◆ **WORK REQUIRED**:
In the entries, find all lines that hold the word "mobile" and copy them.

◆ **SOURCE MATERIAL**:
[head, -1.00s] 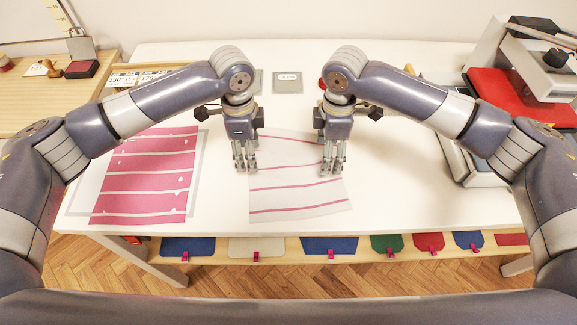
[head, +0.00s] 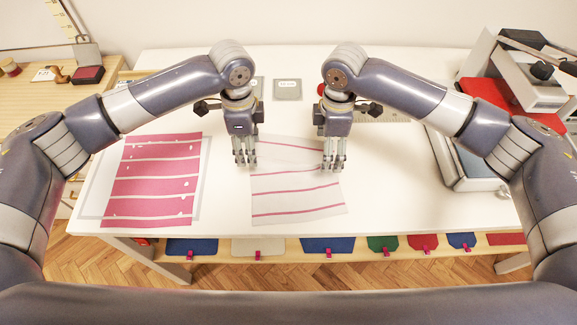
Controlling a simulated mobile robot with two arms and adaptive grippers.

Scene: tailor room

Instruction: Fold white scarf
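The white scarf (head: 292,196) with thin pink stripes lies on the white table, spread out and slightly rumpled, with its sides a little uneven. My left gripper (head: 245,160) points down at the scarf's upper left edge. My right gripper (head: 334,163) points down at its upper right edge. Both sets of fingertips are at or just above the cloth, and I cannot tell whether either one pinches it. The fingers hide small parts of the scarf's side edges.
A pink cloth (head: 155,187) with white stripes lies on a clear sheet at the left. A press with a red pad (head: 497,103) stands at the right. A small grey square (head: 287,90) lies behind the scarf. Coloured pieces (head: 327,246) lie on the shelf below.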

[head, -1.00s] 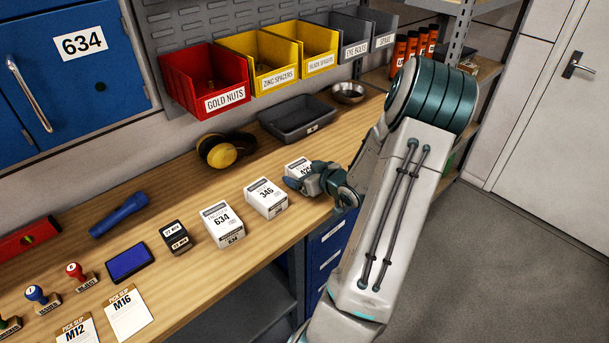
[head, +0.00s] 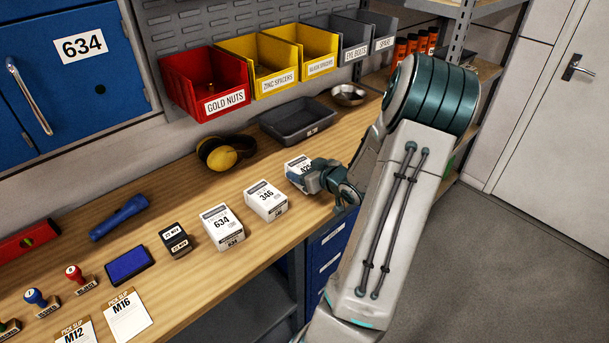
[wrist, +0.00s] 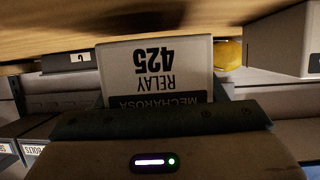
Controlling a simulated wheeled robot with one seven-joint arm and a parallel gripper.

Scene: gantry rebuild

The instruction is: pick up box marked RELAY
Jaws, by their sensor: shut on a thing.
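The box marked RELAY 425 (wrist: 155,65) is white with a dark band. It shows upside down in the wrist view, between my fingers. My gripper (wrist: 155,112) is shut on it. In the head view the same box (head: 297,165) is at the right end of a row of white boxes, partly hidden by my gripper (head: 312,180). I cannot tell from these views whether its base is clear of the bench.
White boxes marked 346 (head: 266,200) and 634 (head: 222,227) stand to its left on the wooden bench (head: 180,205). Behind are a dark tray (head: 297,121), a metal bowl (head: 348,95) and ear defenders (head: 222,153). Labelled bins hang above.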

==

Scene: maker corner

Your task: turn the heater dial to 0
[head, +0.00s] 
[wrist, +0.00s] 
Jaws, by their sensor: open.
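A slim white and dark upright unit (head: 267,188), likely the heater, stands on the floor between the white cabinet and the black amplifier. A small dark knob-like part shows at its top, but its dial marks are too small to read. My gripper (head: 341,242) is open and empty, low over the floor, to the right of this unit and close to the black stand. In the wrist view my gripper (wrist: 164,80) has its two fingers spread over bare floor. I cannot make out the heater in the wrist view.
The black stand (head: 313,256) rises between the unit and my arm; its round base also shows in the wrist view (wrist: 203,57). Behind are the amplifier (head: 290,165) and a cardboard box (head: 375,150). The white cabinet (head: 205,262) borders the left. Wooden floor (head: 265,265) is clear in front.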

==

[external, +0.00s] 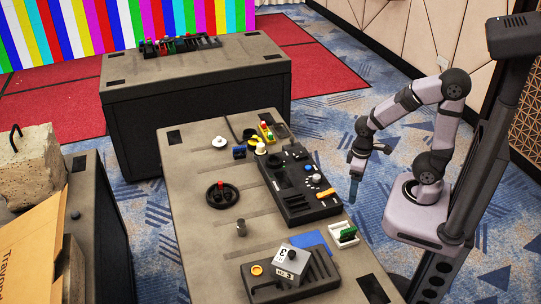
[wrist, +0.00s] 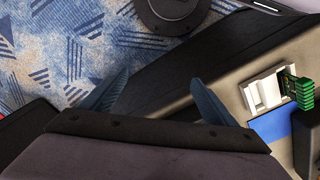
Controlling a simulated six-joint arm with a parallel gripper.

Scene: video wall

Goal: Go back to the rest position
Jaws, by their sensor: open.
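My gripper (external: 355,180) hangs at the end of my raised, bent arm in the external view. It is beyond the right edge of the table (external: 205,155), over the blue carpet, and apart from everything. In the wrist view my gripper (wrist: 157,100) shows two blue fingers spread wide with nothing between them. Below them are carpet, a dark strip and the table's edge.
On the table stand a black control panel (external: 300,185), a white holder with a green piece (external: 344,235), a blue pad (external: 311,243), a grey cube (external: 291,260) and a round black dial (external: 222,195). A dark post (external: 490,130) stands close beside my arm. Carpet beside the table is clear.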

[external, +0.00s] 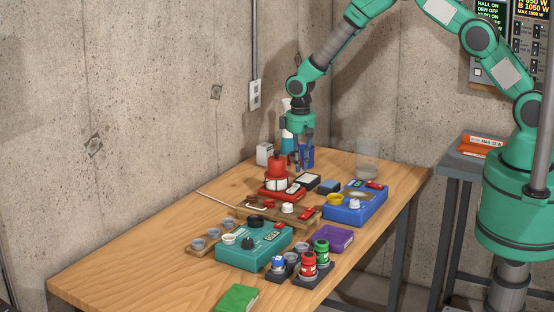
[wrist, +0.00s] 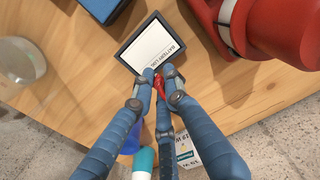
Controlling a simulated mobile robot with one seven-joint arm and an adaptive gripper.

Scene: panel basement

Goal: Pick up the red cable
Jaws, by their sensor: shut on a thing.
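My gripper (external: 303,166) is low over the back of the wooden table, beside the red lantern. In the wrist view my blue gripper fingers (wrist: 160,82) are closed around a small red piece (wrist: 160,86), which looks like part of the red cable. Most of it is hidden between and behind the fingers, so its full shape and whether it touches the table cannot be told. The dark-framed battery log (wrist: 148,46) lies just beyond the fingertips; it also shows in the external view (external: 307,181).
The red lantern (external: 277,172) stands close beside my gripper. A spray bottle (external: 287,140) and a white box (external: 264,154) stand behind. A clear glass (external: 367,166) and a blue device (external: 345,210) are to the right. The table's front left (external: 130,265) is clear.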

◆ **RESPONSE FOR THIS EXERCISE**:
Controlling a simulated mobile robot with two arms and adaptive grippers.
Controlling a simulated mobile robot with one seven-joint arm and an adaptive gripper.

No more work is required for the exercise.